Nigel has yet to make his way out into the larger world. Which, you understand, is just fine with me! Worms that large disturb me a bit; I'll be just as happy never to encounter one without advance warning.

Though he's certainly welcome in the garden.

Sunday, June 5, 2011

How many buckets would that fill?




From the text on the poster--details and a gallery can be found at GrowNYC--I'm assuming that little if any of this collected material is composted; clean dry and paired suggests reuse, not reclamation. And that's great! But what about filthy, torn, disreputable shreds of former garments?

Let them eat cake couture.

Verne et cie happily munched their way through the post-season potato bags, not quite waiting until the season was over before starting; Repulsive's nearly through the denim I decided was too worn to save for next year's insulation, and it's only been a couple of months; there are still bits of terrycloth in the slow-compost after nearly a year, but only bits, sufficient to add a bit of structure but nothing more. And the fabric bokashi bag (filled with matured ferment and buried at planting time) was only root-tangled threads when I repotted that particular item.

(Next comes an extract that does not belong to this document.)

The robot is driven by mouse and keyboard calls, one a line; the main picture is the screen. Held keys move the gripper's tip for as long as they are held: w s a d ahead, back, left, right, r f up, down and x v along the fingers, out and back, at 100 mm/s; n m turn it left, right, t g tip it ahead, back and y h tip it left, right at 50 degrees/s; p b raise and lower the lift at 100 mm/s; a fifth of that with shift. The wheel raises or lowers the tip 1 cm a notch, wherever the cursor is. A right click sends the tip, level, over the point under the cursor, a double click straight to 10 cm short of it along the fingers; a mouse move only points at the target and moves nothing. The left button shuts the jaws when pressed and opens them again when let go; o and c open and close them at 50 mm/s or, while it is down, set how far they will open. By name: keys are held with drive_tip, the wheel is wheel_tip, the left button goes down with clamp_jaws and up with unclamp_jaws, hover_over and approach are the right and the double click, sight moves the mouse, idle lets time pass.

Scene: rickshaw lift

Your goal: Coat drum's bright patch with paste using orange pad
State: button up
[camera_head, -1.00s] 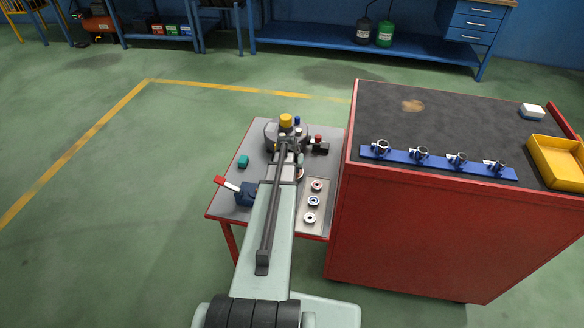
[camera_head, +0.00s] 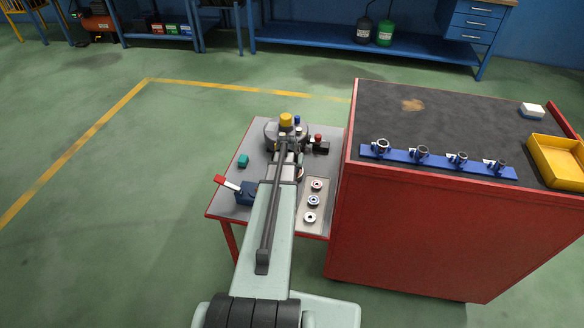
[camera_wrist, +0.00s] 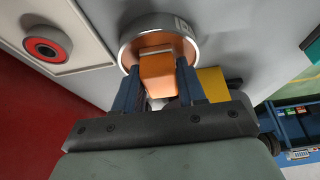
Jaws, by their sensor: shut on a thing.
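My gripper (camera_wrist: 160,76) is shut on an orange pad (camera_wrist: 157,66) in the wrist view. The pad's far end is over or inside a round metal-rimmed dish (camera_wrist: 133,34); I cannot tell whether it touches the bottom. The dish's inside looks orange-brown, and whether this is paste is unclear. In the head view my arm hides the pad and most of the dish (camera_head: 300,172). A grey round drum-like unit (camera_head: 271,136) with a yellow top (camera_head: 286,120) stands at the back of the small table. I cannot make out its bright patch.
A tray (camera_head: 325,187) with three ring parts lies right of my arm. A teal block (camera_head: 243,161) and a blue device with a red-tipped handle (camera_head: 243,193) lie left. A taller red cabinet (camera_head: 430,235) borders the table on the right.

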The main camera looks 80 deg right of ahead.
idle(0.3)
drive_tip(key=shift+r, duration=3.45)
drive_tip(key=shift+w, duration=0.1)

It's hardly news that natural fabrics are compostable in a home setting; the trouble is that so few of us think to do it! So, I'm trying. Dishtowels and cleaning cloths, old clothing and shopping bags, bits of fabric too small to make decent patches...into the mix they shall go.

Cleaned if needed (though I'm not much for chemicals) and tossed in after fermentation, I think. Unless I'm feeling experimental. 'cause, you know, that happens sometimes.

Been reading about the soil industry lately, picked up a new-to-me-term: low value soil-like materials. Paper waste and sand and things. Bulking and structural items, to me, since for nutrients I have bokashi. Seems strange to think of silk or linen as "low value" in any way, but a stained or torn shirt is trash, so, okay.

If we each saved one shirt from the landfill...that'd be a lot of space we didn't use. But I'm selfish, I want a personal benefit. So: if one shirt could replace one gallon of soil in a planter... Yeah, that'd work for me. Soil's expensive, relatively speaking.